What are your audience targeting strategies?

It starts with the target audience and the [client] objective. Say a venue wants to sell tickets, say you want to laser target on the right day to the right audience. Who do you want to reach? We look into our suite of products to add to that to drive against their goals. We start with basic targeting across everything. Rather than going mass, let’s say you want to target teens 13 to 17; we’ll start there. If you want to target teens 13 to17 in Chicago, we take it down another layer. Then you look at what are the most effective ads for teens based on their behavior on mobile, so we might home in on mobile. Then we do a combination of audio and display ads, or a branded radio station, to make sure we’re engaging the user through their session.

How do you determine the success of a campaign?

There are lots of ways to track success and it goes back to the marketers’ objective.
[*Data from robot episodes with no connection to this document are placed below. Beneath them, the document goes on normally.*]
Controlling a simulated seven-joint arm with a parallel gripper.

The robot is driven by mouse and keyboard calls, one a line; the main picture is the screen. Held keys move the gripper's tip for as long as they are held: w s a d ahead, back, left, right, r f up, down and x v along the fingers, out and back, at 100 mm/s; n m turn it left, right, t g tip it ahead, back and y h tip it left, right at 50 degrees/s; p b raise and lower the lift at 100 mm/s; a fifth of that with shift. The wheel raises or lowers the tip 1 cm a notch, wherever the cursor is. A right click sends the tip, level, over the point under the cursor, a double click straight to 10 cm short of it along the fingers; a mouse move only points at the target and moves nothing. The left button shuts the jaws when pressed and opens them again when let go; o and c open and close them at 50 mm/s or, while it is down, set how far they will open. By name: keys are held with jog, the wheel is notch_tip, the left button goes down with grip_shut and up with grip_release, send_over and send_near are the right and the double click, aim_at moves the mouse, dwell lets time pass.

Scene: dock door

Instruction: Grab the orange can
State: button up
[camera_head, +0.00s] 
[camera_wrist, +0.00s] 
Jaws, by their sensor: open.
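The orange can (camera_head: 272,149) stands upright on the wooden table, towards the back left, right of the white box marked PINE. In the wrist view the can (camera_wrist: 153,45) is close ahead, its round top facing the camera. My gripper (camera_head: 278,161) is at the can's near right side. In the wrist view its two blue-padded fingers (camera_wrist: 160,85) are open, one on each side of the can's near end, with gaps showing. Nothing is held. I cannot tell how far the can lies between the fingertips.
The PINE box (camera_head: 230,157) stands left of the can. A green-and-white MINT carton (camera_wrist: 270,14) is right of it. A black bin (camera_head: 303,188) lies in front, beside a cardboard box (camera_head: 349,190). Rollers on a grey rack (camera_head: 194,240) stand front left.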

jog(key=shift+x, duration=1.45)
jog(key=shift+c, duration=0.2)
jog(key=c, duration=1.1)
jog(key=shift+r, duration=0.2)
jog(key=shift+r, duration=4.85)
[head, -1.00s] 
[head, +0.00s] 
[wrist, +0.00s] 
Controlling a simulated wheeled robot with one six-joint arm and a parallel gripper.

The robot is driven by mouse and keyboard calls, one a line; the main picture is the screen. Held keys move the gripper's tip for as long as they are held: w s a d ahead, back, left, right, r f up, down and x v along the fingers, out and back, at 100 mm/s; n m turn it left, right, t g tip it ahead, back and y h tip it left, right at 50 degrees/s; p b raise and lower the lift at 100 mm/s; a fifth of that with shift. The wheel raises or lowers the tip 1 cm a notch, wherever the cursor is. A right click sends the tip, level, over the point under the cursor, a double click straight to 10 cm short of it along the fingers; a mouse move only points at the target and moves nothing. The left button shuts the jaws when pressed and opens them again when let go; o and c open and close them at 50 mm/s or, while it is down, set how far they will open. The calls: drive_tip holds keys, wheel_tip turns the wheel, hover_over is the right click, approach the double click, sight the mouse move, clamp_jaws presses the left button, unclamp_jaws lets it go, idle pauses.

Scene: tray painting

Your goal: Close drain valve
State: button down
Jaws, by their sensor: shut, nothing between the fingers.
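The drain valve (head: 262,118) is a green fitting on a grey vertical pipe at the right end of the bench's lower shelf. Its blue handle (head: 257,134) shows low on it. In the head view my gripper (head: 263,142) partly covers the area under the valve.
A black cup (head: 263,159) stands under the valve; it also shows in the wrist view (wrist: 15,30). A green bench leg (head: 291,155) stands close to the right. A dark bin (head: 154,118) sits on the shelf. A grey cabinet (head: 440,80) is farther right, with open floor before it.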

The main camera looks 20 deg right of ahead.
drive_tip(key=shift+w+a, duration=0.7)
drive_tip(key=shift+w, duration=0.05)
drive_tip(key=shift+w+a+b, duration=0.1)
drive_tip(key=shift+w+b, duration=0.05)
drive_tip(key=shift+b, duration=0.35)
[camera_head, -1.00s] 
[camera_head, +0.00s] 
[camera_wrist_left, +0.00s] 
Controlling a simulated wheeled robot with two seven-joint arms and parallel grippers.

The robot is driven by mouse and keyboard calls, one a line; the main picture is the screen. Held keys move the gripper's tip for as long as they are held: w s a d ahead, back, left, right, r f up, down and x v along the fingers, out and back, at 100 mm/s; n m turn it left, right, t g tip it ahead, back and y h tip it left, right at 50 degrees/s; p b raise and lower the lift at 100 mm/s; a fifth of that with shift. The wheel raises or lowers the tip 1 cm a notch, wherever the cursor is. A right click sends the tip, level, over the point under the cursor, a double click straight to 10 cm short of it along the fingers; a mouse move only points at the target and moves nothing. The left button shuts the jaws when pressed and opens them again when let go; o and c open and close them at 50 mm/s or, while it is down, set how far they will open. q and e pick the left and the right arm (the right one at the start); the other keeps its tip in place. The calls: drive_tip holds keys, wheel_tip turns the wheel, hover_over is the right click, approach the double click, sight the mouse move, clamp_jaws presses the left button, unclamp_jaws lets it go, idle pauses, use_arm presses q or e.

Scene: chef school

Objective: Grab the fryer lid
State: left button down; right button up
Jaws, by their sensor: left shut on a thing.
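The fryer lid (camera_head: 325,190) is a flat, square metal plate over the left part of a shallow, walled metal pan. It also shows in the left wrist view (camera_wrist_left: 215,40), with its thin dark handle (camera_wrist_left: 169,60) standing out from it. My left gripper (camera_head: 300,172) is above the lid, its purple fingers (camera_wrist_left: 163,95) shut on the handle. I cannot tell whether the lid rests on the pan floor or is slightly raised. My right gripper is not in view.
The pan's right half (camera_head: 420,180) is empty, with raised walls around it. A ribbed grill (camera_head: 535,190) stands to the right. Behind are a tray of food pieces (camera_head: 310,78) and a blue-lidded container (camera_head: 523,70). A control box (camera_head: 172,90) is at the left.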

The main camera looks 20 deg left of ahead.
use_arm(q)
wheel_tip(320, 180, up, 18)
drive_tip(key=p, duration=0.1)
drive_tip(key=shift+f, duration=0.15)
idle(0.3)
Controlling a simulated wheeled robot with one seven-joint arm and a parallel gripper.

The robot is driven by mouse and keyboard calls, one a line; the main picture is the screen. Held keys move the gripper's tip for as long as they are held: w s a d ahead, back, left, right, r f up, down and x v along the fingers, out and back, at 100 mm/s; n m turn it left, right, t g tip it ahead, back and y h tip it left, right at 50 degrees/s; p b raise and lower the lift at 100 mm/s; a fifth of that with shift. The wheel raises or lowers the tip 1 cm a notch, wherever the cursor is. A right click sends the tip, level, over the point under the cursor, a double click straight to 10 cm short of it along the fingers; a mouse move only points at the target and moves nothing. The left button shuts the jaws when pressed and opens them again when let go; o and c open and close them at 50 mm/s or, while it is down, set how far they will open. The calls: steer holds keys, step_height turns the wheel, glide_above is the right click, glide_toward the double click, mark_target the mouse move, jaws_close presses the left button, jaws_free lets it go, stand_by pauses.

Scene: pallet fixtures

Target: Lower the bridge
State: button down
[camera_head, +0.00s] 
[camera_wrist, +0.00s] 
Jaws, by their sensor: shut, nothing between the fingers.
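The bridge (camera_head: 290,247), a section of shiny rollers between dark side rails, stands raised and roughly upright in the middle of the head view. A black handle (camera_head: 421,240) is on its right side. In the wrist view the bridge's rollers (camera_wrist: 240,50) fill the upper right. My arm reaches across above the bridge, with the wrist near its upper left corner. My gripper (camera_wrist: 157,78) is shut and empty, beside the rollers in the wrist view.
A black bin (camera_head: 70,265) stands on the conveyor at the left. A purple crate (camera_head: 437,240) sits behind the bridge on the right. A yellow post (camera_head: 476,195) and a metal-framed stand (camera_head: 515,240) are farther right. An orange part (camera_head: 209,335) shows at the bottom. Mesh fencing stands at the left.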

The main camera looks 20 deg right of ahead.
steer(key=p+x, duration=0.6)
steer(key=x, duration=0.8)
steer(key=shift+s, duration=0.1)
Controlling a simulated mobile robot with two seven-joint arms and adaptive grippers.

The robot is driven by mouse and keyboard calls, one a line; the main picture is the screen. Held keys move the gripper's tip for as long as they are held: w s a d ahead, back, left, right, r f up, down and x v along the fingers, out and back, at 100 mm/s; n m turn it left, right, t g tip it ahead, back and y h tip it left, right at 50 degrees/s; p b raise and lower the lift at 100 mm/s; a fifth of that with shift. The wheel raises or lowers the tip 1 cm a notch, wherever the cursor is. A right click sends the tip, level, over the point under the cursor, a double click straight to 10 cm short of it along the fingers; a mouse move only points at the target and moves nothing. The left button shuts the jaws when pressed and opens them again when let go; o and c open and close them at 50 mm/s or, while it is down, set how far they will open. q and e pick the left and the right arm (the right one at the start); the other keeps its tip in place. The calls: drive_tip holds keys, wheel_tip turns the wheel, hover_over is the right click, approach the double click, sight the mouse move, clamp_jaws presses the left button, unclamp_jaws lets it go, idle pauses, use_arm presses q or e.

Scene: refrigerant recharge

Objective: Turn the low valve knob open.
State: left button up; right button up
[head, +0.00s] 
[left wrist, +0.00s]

For those trying to track brand metrics whether they’re upper or lower funnel, we layer on brand impact studies, so we can show those who’ve been engaged with the advertising and how that moves [client] metrics.

We also look at the actual engagement rate with each ad and have the advertiser come back and tell us how we did—whether it’s traffic through a website or lower-level traffic in a store. We look at their external metrics. We are moving to a world where we’re working with the MMA (Mobile Marketing Association) and other providers to map that offline purchase to exposure to mobile advertising on Pandora. That’s the next frontier: Mapping exposure data to offline data to see if we actually move the needle.

Has Pandora had these targeting capabilities since its inception?

We’ve been doing advertising [since 2005]. (Ed: Pandora Radio launched in July 2005).

Advertising is our oxygen—what’s been wonderful is that the product team values advertising as much as the advertising team values the product.

We’ve had targeting since the beginning. We embarked on our mission to fundamentally change the way people listen to music and to disrupt the radio category. We wanted to make Pandora as free and ubiquitous as radio.